Spot every line with the word "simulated" and return it.

....

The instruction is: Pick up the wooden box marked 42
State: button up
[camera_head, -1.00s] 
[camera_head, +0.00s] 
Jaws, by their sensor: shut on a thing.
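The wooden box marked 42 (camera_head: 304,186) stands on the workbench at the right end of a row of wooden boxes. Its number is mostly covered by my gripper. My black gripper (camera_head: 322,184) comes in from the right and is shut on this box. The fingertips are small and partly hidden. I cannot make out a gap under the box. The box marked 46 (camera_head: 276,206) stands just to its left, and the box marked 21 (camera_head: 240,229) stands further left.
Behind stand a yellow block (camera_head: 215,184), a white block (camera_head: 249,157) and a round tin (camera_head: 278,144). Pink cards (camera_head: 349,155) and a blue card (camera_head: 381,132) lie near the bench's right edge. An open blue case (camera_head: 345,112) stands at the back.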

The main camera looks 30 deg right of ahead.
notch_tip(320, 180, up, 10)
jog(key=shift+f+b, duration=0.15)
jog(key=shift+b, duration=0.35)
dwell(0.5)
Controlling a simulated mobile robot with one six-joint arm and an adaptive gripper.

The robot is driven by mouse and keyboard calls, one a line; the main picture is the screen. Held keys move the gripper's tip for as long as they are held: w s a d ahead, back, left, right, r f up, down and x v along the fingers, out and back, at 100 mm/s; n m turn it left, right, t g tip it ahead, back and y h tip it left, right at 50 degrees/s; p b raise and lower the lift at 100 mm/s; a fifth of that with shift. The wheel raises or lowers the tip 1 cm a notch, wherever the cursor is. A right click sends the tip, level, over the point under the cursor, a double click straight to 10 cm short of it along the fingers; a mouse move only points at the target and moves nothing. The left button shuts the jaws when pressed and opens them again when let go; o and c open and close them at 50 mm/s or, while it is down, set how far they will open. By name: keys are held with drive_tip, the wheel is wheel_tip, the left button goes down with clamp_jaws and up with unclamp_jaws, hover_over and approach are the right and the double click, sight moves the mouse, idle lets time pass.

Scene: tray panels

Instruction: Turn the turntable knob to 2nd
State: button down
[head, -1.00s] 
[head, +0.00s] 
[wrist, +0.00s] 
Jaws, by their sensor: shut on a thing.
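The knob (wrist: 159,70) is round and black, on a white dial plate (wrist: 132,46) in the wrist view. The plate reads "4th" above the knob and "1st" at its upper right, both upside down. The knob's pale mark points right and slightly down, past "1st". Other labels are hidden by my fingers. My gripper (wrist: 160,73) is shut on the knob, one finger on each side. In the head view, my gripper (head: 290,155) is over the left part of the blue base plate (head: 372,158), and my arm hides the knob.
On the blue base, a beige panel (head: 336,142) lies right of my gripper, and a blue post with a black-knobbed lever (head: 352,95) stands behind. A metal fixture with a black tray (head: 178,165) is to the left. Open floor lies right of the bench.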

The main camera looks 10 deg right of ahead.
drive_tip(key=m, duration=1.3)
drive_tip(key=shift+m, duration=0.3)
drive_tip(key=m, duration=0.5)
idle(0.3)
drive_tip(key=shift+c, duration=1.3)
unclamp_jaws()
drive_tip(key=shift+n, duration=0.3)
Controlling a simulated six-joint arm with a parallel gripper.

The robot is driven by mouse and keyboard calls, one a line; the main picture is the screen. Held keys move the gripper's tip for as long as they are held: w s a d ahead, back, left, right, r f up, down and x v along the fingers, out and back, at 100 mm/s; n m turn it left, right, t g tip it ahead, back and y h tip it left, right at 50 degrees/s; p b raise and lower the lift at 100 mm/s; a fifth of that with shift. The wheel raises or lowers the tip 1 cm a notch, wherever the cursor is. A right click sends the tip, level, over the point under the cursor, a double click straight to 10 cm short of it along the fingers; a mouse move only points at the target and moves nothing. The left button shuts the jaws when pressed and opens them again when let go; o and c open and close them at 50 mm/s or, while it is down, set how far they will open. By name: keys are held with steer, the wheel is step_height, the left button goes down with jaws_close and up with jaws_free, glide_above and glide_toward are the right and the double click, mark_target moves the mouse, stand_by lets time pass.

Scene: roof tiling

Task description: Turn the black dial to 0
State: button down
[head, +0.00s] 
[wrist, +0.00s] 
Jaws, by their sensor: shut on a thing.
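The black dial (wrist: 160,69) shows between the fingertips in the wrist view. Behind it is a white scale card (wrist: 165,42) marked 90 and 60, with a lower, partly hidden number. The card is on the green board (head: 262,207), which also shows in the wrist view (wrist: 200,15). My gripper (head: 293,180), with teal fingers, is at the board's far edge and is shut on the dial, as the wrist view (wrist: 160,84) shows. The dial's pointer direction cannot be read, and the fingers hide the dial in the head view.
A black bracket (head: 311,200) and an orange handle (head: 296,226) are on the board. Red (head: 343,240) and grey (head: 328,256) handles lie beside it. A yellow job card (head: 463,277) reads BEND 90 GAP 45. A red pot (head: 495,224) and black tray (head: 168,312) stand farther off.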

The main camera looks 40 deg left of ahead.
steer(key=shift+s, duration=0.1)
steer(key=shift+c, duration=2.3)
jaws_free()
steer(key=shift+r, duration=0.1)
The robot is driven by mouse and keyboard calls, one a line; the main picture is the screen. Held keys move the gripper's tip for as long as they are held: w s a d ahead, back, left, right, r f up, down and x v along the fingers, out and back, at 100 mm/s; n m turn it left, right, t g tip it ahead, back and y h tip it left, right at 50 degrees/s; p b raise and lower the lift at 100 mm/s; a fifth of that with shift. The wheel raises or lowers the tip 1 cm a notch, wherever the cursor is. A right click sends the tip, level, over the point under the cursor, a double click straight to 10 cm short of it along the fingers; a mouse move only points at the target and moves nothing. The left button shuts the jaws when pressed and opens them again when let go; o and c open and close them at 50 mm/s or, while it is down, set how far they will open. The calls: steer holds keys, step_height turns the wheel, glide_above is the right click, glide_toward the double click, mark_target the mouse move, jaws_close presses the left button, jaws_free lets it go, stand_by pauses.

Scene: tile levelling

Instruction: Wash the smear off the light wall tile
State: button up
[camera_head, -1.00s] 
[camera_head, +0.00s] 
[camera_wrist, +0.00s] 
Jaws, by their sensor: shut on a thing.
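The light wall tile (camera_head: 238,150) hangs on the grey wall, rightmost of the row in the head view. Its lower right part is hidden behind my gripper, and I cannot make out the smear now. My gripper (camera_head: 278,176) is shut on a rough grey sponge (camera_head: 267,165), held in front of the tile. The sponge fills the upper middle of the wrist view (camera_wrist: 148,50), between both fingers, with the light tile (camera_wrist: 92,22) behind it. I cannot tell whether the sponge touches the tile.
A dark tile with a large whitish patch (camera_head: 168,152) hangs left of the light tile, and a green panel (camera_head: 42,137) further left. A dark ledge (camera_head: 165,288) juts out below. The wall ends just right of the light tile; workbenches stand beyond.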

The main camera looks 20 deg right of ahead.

....

**Written reply:**
Controlling a simulated mobile robot with one six-joint arm and an adaptive gripper.
Controlling a simulated six-joint arm with a parallel gripper.

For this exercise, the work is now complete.